Afin de cependant rendre à Gygax ce qui est à Gygax, Pierre Rosenthal propose dans ce numéro un copieux dossier sur
Donjons & Dragons et ses différentes itérations : où comment le
Chainmail qui a donné le premier D&D s’est ensuite séparé vers le
Basic D&D et l’
Advanced D&D, et ont évolué chacun vers deux gammes distinctes plutôt que complémentaires, avec un portrait de famille des ouvrages des deux gammes. Franchement, si vous recherchez un texte synthétique et très exhaustif, c’est encore très valable et un bonheur à lire.
Je passe maintenant sur les autres rubriques moins jeu de rôle pur. On trouvera donc les inspirations Ciné avec une grosse mise en avant de La Passion Béatrice qui donne envie de voir ce film de Tavernier oublié, et TV (Le Chevallier de Pardaillan et Nord et Sud). La rubrique Bouquins de M. Roland C. Wagner rejoint celle BD sur un point commun : elle met en avant les talents Casus avec la sortie d’un livre de Roland, et du premier tome de Légendes des Contrées Oubliées. L’inspi BD fait aussi un focus sur le jeune éditeur Delcourt où on retrouvera les noms bien connus de Cailleteau et Vatine.
Les amateurs de l’ancienne époque Casus trouveront avec ravissement la rubrique Bâtissses et Artifices avec une aide de jeu sur la navigation et des exemples de bâteaux de l’Antiquité, du Haut et du Bas Moyen-Âge, et une superbe page de double illustration façon plan technique !
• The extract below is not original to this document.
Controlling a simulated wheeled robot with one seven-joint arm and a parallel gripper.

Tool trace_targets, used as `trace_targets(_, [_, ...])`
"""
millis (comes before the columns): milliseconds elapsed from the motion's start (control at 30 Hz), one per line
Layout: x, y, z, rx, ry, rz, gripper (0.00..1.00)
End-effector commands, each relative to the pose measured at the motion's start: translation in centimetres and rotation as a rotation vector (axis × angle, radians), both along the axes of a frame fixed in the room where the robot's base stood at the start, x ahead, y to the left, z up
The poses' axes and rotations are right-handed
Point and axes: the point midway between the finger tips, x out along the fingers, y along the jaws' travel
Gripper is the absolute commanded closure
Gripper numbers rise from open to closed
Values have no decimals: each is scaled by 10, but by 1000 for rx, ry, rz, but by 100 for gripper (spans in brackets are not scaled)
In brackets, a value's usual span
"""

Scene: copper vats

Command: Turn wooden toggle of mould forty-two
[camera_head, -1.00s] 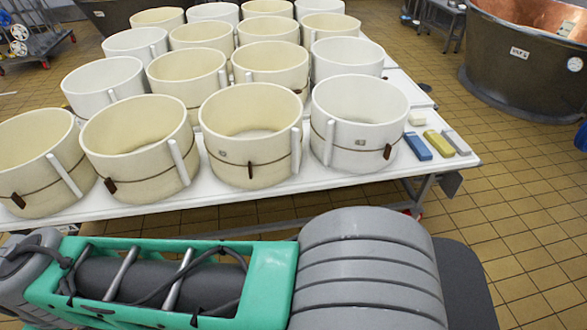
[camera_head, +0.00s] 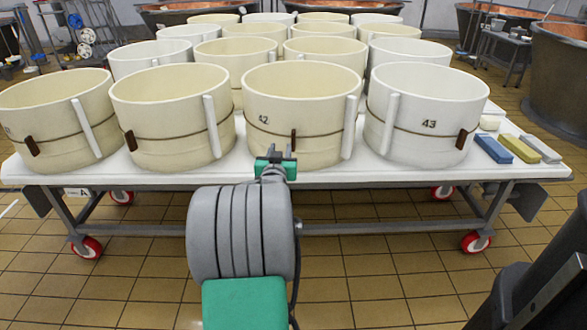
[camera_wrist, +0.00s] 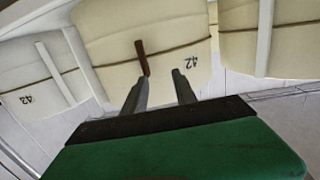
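Mould 42 (camera_head: 318,92) is a cream round hoop standing on the white table, second from the right in the front row. Its number is on the wall, with a dark cord around it. The brown wooden toggle (camera_head: 293,140) hangs upright on the cord, right of the number. My gripper (camera_head: 275,152) is low in front of this mould, slightly left of the toggle. In the wrist view the gripper (camera_wrist: 160,78) is open and empty. The toggle (camera_wrist: 142,57) shows just beyond the left fingertip there, not between the fingers. Whether they touch is unclear.
White mould 43 (camera_head: 428,100) stands to the right, another cream mould (camera_head: 172,110) to the left, with more rows behind. Blue, yellow and grey blocks (camera_head: 517,148) lie at the right of the white table (camera_head: 390,173). Copper vats (camera_head: 560,80) stand behind.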

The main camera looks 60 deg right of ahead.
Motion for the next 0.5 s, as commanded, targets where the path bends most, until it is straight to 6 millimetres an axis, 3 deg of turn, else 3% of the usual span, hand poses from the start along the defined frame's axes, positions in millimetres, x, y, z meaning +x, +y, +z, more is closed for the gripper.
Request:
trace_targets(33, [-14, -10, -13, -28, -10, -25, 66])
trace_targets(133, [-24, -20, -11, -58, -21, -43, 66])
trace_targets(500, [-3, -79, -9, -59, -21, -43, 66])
Avant de finir sur les scénarios, je vais évoquer la partie wargames qui clôt ce Casus Belli, et qui en ces temps immémoriaux est encore copieuse. Or donc, outre les revues des wargames sélectionnés sur bimestre (
The Twilight War sur la Résistance,
Aachen (qui valide qu’un pion bougé est un pion joué car d’après le concepteur, les commandements expédient aussi dans la réalité des unités au mauvais endroit !), ou encore
The Civil War de Victory Games), on trouvera un article sur les différentes options pour jouer en aveugle et introduire le Brouillard de Guerre que les belles cartes posées à plat avec tous les pions visibles ne permettent pas dans les wargames. Le jeu en encart de ce Casus est consacré aux Arapiles, soit lors de la campagne d’Espagne de Napoléon.
Les scénarios pour ce numéro sont au nombre de 3, dont 2 réédités depuis dans notre XXIème siècle contemporain. On trouvera en effet un scénario
Laelith de Denis Beck (Duel au Pinceau, très bon !), et donc le premier scénario
Cthulhu paru dans Casus par
@Tristan et dont la version a été reprise dans Le Musée de Lhomme : il s’agit d’un scénario atypique puisqu’il se déroule en 1990, soit 3 ans dans le futur et s’amuse à torturer Lovecraft, au propre comme au figuré. La version dans Le Musée de Lhomme prend en compte que 1990 n’est désormais plus dans le futur, mais le scénario est davantage enrichi que remanié. Bref, si vous voulez découvrir la version originale, elle est encore complètement lisible. On retrouvera Tristan dans le numéro 42 avec un scénario Maléfices plus sage : la saga est lancée !
Le dernier scénario est un autre scénario
AD&D qui retourne aux sources des modules avec force Portes / Monstres / Trésor et veut humoristiquement proposer une alternative aux scénarios « sophistiqués » publiés dans Casus Belli. Manifestement l’auteur n’a pas lu l’horrible scénario AD&D du numéro précédent, et j’ai personnellement du mal avec ce genre de blague de refourguer un travail bas de gamme en arguant d’avoir de l’humour… Bref, les forcenés de l’OSR y trouveront peut-être un intérêt et les autres, comme moi, se contenteront du scénario de Denis.
C’est tout pour la revue de ce numéro que je dédicace personnellement à un gros lurker du forum dont c’était le premier Casus Belli arrivé dans ses mains il y a donc 35 ans exactement !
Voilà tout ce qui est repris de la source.